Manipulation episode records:
══════

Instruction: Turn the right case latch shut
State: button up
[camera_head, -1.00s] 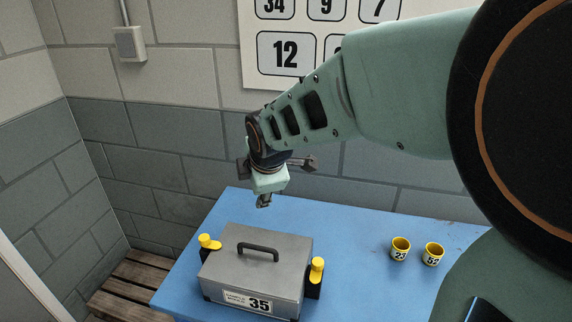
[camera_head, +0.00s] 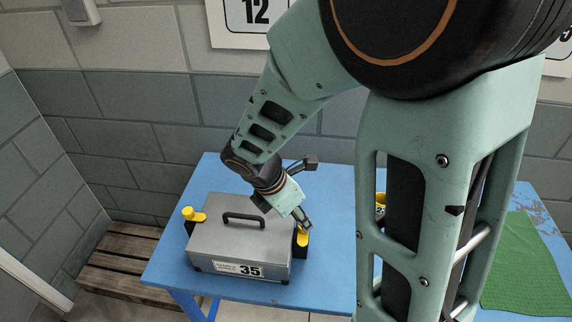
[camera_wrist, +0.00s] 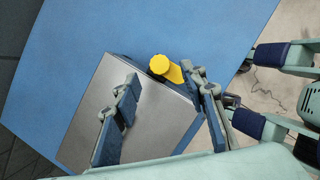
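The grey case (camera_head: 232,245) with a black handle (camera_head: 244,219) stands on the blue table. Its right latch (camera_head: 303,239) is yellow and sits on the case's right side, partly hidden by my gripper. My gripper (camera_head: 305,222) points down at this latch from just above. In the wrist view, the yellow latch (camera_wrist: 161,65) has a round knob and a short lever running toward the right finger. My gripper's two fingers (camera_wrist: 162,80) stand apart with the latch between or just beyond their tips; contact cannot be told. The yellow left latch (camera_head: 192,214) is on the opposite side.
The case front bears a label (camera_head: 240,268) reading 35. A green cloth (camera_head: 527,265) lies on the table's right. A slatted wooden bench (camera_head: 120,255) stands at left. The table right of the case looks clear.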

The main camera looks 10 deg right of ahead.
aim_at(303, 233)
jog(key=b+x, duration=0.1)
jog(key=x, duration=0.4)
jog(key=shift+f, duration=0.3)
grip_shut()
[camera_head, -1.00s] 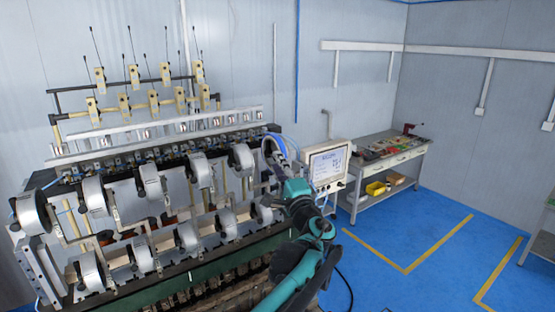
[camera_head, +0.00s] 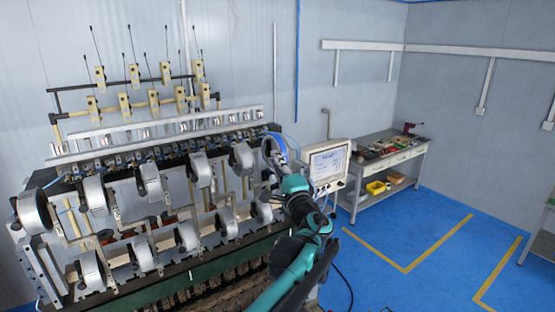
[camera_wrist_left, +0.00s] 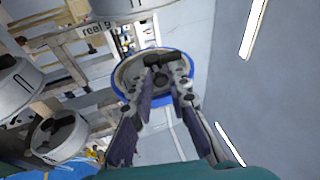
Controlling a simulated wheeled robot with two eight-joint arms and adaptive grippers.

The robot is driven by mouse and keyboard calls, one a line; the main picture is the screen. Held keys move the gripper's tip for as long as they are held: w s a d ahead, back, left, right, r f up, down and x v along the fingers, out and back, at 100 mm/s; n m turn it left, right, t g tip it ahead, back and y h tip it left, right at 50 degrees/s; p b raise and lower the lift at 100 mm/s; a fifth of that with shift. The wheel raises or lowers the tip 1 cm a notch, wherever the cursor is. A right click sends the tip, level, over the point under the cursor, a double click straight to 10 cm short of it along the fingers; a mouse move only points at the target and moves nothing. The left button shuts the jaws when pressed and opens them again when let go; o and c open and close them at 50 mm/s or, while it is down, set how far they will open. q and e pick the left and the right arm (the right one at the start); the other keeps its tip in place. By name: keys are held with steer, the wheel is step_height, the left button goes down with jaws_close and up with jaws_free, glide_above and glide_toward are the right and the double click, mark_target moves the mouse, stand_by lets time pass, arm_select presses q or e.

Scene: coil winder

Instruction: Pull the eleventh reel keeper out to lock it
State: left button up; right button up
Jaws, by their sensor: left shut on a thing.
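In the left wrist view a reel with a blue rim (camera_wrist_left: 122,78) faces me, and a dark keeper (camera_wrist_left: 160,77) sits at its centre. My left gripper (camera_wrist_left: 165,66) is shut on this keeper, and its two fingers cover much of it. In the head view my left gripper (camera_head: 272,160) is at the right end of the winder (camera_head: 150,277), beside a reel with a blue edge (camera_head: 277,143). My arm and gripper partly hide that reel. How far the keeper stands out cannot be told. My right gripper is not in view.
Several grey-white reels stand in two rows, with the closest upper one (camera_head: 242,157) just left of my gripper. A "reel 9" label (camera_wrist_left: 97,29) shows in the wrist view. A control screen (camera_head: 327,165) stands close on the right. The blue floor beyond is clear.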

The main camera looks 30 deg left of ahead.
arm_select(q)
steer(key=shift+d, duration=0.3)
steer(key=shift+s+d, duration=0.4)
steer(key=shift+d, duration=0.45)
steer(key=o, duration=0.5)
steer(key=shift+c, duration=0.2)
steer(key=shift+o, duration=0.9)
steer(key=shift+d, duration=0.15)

══════

§ **WRITTEN PROBLEM**:
Copy out each line of the listing that holds "button".

§ **THE RESULT**:
State: button up
The robot is driven by mouse and keyboard calls, one a line; the main picture is the screen. Held keys move the gripper's tip for as long as they are held: w s a d ahead, back, left, right, r f up, down and x v along the fingers, out and back, at 100 mm/s; n m turn it left, right, t g tip it ahead, back and y h tip it left, right at 50 degrees/s; p b raise and lower the lift at 100 mm/s; a fifth of that with shift. The wheel raises or lowers the tip 1 cm a notch, wherever the cursor is. A right click sends the tip, level, over the point under the cursor, a double click straight to 10 cm short of it along the fingers; a mouse move only points at the target and moves nothing. The left button shuts the jaws when pressed and opens them again when let go; o and c open and close them at 50 mm/s or, while it is down, set how far they will open. q and e pick the left and the right arm (the right one at the start); the other keeps its tip in place. By name: keys are held with steer, the wheel is step_height, the left button goes down with jaws_close and up with jaws_free, glide_above and glide_toward are the right and the double click, mark_target moves the mouse, stand_by lets time pass, arm_select presses q or e.
State: left button up; right button up

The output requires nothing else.